Texas San Antonio vs. New Mexico State: Everybody takes Texas San Antonio.

San Diego State vs. Houston: B.J. takes the Aztecs – now that’s a cool mascot – while everybody else takes Houston.

Appalachian State vs. Toledo: Ted goes with Toledo, the rest of us take the Billys.

Central Florida vs. Arkansas State: Ted and Trey take Arkansas State, those with real football knowledge take Central Florida.

Tulsa vs. Central Michigan: Noah and Ted pick Central Michigan. Rest of us take Tulsa. The Golden Hurricanes. Sweet name. Might take it.

Western Kentucky versus Memphis: Mark and Ernie pick Western Kentucky, the rest go with Memphis.


Philadelphia vs. Baltimore: Mark takes Philly, rest of us go with Ravens. Mark might think he’s picking a sandwich.

Green Bay vs. Chicago: All Packers.

Tampa Bay vs. Dallas: All Cowboys except me and Trey. We’re going with Famous Jameis.

San Francisco vs. Atlanta: Everybody picking Falcons. Even me.

New Orleans vs. Arizona: Noah and I take Saints, rest go with Cardinals.

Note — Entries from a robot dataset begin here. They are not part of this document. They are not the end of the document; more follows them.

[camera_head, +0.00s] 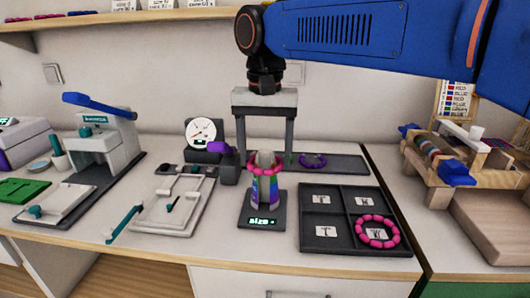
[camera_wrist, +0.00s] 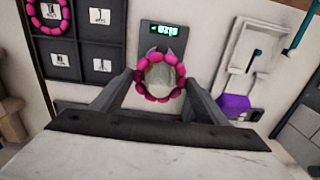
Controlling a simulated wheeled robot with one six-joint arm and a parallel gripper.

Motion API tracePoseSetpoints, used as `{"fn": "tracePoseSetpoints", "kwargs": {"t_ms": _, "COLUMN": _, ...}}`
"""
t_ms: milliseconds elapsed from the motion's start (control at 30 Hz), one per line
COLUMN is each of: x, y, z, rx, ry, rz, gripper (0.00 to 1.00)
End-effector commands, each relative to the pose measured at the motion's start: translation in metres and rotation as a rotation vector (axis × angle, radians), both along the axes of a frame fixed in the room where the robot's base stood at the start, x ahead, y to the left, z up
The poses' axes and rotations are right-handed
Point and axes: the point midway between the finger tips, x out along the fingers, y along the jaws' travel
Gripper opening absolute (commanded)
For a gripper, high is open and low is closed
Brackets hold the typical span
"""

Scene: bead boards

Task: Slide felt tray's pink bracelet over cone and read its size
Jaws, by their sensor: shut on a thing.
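A pink bead bracelet (camera_head: 254,168) sits around the upper part of the cone (camera_head: 265,187), which has coloured bands and a pale top. In the wrist view the bracelet (camera_wrist: 142,90) rings the cone's pale tip (camera_wrist: 160,76). My gripper (camera_head: 267,160) is shut on the bracelet, with one finger at each side of it; the fingers also show in the wrist view (camera_wrist: 160,84). The cone stands upright on a dark base with a lit display (camera_head: 264,221). The display shows "SIZE" and a mark too small to read; no number is legible.
A dark four-compartment tray (camera_head: 345,214) at right holds letter cards and another pink bracelet (camera_head: 377,231). Behind it a dark flat tray (camera_head: 345,165) holds a purple bracelet (camera_head: 312,160). A dial gauge (camera_head: 201,134) and a white board (camera_head: 173,203) stand close left of the cone.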

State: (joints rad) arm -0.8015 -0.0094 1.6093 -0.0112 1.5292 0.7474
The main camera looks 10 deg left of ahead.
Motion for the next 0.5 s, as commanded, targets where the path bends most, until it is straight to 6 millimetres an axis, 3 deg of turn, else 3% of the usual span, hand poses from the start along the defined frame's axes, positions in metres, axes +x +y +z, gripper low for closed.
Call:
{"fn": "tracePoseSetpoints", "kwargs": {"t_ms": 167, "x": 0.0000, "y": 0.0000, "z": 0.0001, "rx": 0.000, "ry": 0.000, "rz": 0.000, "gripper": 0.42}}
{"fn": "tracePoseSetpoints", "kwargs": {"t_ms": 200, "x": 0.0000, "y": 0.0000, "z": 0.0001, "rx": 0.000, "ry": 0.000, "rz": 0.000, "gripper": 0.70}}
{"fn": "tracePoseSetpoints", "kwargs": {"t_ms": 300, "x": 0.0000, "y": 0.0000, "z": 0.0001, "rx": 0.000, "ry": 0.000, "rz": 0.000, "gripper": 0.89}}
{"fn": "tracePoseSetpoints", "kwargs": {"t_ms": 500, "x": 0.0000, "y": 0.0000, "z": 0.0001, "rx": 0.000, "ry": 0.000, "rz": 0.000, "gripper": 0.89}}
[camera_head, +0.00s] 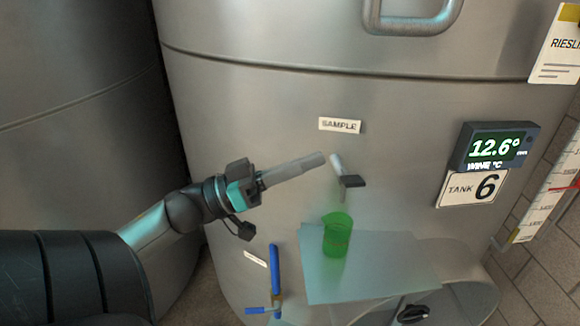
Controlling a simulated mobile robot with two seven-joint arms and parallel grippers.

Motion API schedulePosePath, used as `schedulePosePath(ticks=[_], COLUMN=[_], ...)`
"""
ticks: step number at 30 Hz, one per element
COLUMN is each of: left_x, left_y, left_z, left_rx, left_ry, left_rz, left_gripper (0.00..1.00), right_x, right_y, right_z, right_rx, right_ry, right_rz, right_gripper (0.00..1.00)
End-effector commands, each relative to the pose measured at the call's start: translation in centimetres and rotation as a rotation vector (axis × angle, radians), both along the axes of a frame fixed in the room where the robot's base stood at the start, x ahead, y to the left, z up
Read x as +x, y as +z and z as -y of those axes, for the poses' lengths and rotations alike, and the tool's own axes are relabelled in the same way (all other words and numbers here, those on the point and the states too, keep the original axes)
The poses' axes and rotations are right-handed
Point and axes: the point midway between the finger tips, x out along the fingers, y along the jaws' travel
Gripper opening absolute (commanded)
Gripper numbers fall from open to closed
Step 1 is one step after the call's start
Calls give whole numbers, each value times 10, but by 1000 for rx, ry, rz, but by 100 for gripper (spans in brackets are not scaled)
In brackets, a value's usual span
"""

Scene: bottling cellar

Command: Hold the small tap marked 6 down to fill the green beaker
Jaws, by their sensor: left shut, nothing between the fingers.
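The small sample tap (338,165) sticks out of the steel tank below a SAMPLE label (340,125). Its dark lever (352,181) points to the right. A green see-through beaker (337,236) stands upright on a pale translucent shelf (395,265), below the tap's spout. I cannot tell whether liquid is in it. My left gripper (320,159) is shut and empty. Its fingertips point right, just left of the tap's upper end, and a small gap seems to show between them. My right gripper is not in view.
A TANK 6 plate (471,187) hangs under a display (495,146) reading 12.6°. A blue-handled valve (275,270) stands left of the shelf. A metal handle (412,22) is on the tank above. A level scale (545,195) is at the right.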

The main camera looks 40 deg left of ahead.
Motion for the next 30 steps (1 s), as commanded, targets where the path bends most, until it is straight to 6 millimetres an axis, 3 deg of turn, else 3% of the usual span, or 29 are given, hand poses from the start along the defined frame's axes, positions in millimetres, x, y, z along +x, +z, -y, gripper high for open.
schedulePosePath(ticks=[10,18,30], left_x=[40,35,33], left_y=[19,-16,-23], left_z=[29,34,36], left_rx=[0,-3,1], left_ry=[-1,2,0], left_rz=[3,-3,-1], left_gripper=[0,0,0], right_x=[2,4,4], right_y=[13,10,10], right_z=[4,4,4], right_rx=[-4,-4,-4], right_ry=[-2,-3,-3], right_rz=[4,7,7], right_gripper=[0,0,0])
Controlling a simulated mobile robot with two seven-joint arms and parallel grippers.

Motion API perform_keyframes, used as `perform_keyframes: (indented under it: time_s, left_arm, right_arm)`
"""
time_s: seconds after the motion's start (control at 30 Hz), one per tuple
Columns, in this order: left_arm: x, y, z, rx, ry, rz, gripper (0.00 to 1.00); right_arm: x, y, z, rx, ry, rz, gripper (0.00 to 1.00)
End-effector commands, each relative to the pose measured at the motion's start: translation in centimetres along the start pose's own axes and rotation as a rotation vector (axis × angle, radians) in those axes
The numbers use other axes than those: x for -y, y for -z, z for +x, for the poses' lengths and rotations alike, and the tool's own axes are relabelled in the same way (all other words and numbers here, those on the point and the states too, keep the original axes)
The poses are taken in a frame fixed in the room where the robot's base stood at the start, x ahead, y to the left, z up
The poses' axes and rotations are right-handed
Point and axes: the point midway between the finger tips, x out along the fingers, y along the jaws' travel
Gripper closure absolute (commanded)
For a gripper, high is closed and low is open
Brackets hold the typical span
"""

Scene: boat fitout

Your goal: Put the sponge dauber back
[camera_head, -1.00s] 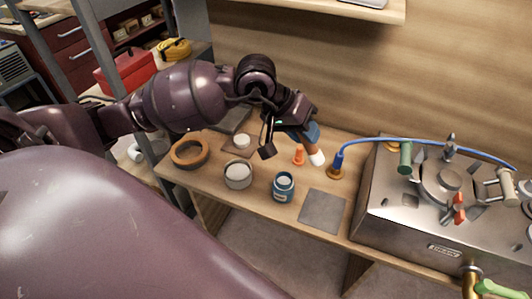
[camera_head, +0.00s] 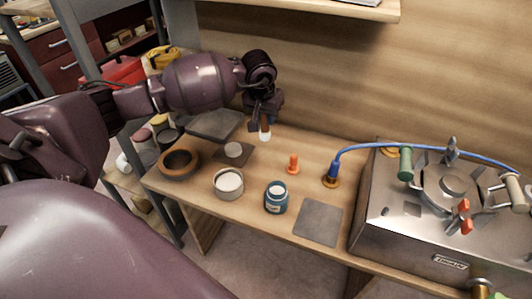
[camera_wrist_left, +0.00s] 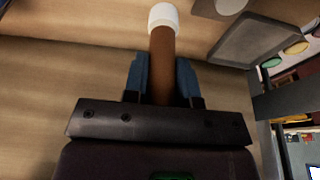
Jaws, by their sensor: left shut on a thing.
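My left gripper (camera_head: 266,118) is shut on the sponge dauber (camera_head: 265,134), which has a brown handle and a white tip. In the head view the dauber hangs almost upright, tip down, in front of the back wall above the rear of the bench. In the left wrist view the handle (camera_wrist_left: 162,62) runs between the two blue fingers (camera_wrist_left: 161,80), with the white end beyond them. The upper part of the dauber is hidden by the gripper. My right gripper is not in view.
On the bench (camera_head: 255,232) stand a brown round bowl (camera_head: 166,172), an open tin with white contents (camera_head: 229,190), a blue jar (camera_head: 277,204) and an orange cone (camera_head: 293,165). A grey mat (camera_head: 318,222) lies bare. A steel stove (camera_head: 400,235) with a blue hose (camera_head: 385,145) fills the right.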

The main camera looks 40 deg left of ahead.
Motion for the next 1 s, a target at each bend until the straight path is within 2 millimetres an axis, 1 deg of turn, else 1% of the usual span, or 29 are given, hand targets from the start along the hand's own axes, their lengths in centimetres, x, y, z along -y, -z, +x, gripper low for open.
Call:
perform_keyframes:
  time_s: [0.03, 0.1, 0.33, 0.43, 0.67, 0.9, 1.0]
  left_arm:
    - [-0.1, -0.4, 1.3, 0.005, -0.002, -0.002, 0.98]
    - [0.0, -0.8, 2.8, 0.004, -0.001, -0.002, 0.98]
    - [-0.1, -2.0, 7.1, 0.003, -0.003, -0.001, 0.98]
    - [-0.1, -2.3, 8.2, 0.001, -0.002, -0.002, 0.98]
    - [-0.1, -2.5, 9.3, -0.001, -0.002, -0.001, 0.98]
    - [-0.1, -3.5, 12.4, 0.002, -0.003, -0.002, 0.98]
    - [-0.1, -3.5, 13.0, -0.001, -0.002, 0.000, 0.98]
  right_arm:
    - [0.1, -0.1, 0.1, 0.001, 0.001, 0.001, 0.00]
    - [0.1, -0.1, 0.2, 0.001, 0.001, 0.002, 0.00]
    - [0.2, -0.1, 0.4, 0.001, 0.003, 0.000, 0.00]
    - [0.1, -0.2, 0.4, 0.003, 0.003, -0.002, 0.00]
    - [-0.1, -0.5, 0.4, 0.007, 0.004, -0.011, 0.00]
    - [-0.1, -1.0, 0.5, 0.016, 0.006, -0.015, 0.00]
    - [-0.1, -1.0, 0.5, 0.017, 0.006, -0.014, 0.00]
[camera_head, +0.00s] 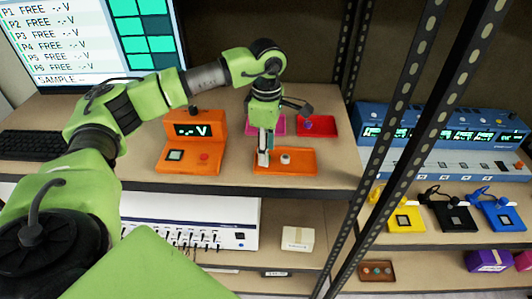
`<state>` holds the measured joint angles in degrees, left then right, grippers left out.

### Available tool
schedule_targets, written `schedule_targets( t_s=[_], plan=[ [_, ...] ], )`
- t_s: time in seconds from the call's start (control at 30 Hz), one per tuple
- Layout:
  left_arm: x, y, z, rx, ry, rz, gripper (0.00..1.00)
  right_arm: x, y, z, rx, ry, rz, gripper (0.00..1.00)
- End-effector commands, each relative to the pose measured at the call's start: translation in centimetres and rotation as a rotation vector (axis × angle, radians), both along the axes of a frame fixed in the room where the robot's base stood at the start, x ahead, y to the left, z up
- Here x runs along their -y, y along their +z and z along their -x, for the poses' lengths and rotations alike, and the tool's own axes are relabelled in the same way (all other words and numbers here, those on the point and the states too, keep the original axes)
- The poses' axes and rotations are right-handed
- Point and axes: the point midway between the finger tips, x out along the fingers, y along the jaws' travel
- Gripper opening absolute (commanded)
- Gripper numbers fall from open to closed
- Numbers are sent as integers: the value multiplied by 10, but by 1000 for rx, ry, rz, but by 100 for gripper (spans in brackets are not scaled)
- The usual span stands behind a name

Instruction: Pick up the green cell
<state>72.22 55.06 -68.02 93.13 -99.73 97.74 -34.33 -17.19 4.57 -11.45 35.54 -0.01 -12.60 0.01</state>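My left arm reaches in from the left, and its gripper (265,156) points down over the left part of an orange tray (304,167) on the bench. A pale finger shows at its tip, but I cannot tell whether the fingers are open or shut. A small teal patch shows by the fingers; I cannot tell whether it is the green cell or part of the gripper. A small grey-white round piece (286,158) sits in the orange tray, just right of the gripper. No clearly green cell can be made out. My right gripper is not in view.
A magenta tray (278,125) and a red tray (326,130) lie behind. An orange meter (190,145) stands left. Black rack posts (388,135) rise at the right. A blue multi-channel unit (440,135) stands beyond, above yellow, black and blue fixtures. A keyboard (30,144) lies far left.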

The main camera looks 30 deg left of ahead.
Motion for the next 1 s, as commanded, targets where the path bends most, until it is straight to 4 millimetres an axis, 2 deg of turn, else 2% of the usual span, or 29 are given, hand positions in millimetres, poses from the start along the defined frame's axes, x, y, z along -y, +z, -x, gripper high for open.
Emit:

Indianapolis vs. Minnesota: Mike, Noah and Ted take the Colts, rest of us taking Vikings. Purple is the new orange.

New England vs. Denver: Noah’s beard takes Denver. Heh.

Oakland vs. San Diego: Oakland rules.

Pittsburgh vs. Cincinnati: Ted takes the Bengals. The rest of us want the Steelers to win. To be honest I’m neutral and hope they both lose, but you got to pick. I’m also mad at BJ for making me have to spell Cinncinatti, er, Bengals.

Have a great week everybody. You’ve all done very well.